On Christmas morning 1974, “Kung Fu Grip G.I. Joe” found his way to that very special place beneath my family Christmas tree. When I opened the present and saw those plastic blue eyes looking back at me, and when I glanced downward to verify the existence of his disproportionate kung fu grip hands, I was instantaneously brought into a condition of Christmas morning euphoria. I played with “Kung Fu Grip G.I. Joe” all morning long.
Utilizing his kung fu grip that morning, G.I. Joe found himself suspended from Christmas tree branches and extension cords and even the belt of my father’s bathrobe. It was a great day of kung fu grip playtime! Then, playtime came to an end with my mother’s announcement: “Eric, time to get a shower and get dressed. We’re going to travel to Pittsburgh so that we can have Christmas dinner with your Aunt Mary Jane and the rest of the family.”
I laid “Kung Fu Grip G.I. Joe” under the Christmas tree, proceeded to get ready, and then off we went for the family Christmas celebration. What we didn’t know at the time was that our relatively new family dog, whose name was Jiggers, had a fondness for mischief. More specifically, Jiggers was a chewer, and, as we would soon discover, he seemed to enjoy sinking his teeth into anything made of wood, plastic, or rubber.
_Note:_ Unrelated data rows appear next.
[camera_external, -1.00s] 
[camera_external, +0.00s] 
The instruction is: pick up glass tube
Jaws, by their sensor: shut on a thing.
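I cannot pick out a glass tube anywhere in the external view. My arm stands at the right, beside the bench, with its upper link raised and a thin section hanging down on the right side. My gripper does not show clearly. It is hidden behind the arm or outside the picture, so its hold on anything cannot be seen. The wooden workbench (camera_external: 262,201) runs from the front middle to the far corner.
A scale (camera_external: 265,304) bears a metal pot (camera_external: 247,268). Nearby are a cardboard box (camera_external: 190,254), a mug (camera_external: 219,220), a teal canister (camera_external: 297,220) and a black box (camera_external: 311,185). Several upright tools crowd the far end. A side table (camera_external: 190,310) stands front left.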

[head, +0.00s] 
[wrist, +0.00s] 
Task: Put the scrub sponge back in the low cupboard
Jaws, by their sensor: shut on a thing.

Well, to make a long story short (as if that’s even possible at this point!), when we arrived back home on Christmas night, all that was left of “Kung Fu Grip G.I. Joe” was a plastic torso, riddled with doggie teeth marks. In fact, we didn’t find some of his plastic body parts until the next day in the back yard (if you know what I mean!). Suffice it to say that the newly developed kung fu grip didn’t help G.I. Joe one bit in his fight with Jiggers.
When I saw the freshly devoured G.I. Joe doll on the living room floor, I was furious. I stormed up to my bedroom and cried. To this day, I remember the angry and bitter lament that I whispered through my tears. “I am never traveling on Christmas day again! I don’t care where our family lives! Bad things happen when we leave the toys alone in the house! I mean it—I am NEVER traveling on Christmas day again!” It was a moment of childhood angst and revelation—a moment in which I learned that traveling on Christmas day is not without its logistical challenges and pitfalls.
But I don’t really have to tell that to any of you, do I? You are already well aware of the logistical challenges of traveling around Christmas time. In fact, one of the most important organizational questions that families and friends contemplate each and every Christmas is precisely this: Who’s going to do the traveling? Are we going to Mom and Dad’s house, or are they coming here? Are we going to grandma’s in the afternoon, or is someone going to pick grandma up so that she can come here? Are we staying overnight, or is it just a day trip? When do we leave? When do we come back? What do we have to pack? Do we have all the Christmas gifts?
Who’s going to do the traveling?
Much of the rhythm and content of our Christmas celebration is dictated by our response to that question. There are cooking and cleaning implications. There are issues of travel time to be contemplated. There are delicate family politics to be pondered (i.e., if I go to spend time with this family member on Christmas, will this other family member be offended that we didn’t travel to his house or her house?).
In the midst of these complex logistical questions, there have probably been times when all of us have articulated a viewpoint that was something like the viewpoint I articulated back in 1974, when my devoured G.I. Joe doll inspired me to mutter these words: “I am NEVER traveling on Christmas day again!”
Today, on Christmas Eve, the vocabulary of Christmas traveling is very much on my heart. I find it to be a vocabulary that illuminates some of the mystery and majesty of what transpired on that first Christmas night, 2000 years ago.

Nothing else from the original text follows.